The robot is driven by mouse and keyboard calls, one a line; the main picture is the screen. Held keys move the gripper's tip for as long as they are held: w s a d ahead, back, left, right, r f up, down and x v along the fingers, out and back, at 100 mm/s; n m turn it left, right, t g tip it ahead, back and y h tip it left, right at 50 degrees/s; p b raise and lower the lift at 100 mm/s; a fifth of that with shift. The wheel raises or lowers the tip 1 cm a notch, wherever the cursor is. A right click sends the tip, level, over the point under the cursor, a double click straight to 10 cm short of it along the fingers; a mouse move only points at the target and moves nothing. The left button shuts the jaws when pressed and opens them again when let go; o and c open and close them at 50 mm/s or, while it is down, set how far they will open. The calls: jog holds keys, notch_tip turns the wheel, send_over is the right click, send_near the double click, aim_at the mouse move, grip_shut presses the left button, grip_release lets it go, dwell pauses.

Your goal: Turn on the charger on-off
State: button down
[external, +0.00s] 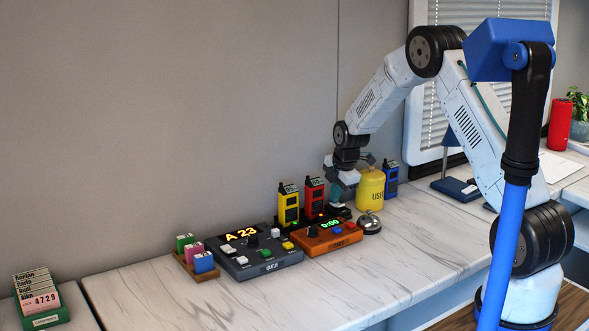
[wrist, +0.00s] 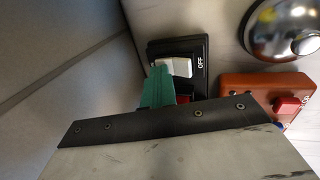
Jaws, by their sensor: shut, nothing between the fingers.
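The charger on-off switch is a black plate (wrist: 203,49) with a white rocker (wrist: 176,67) and the word OFF beside it in the wrist view. Part of the plate is hidden behind my gripper, and a little red shows beside the fingertip. My gripper (wrist: 157,88) is shut and empty, its green fingertips at or just above the plate, next to the white rocker; I cannot tell whether they touch. In the external view my gripper (external: 337,193) points down behind the orange box, beside the yellow canister. It hides most of the switch there.
A silver bell (external: 369,223) and an orange timer box (external: 324,239) are close in front. Yellow (external: 288,208) and red (external: 313,201) radios stand left of my gripper, a yellow canister (external: 370,190) right. A dark queue console (external: 262,260) lies further left. The wall is close behind.

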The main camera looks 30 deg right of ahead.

···

> What to produce
From the listing above, collect every line that mentions the word "ahead".

> Result of this task
The robot is driven by mouse and keyboard calls, one a line; the main picture is the screen. Held keys move the gripper's tip for as long as they are held: w s a d ahead, back, left, right, r f up, down and x v along the fingers, out and back, at 100 mm/s; n m turn it left, right, t g tip it ahead, back and y h tip it left, right at 50 degrees/s; p b raise and lower the lift at 100 mm/s; a fifth of that with shift. The wheel raises or lowers the tip 1 cm a notch, wherever the cursor is. A right click sends the tip, level, over the point under the cursor, a double click straight to 10 cm short of it along the fingers; a mouse move only points at the target and moves nothing. The left button shuts the jaws when pressed and opens them again when let go; o and c open and close them at 50 mm/s or, while it is down, set how far they will open. The calls: jog holds keys, notch_tip turns the wheel, send_over is the right click, send_near the double click, aim_at the mouse move, grip_shut presses the left button, grip_release lets it go, dwell pauses.
The main camera looks 30 deg right of ahead.

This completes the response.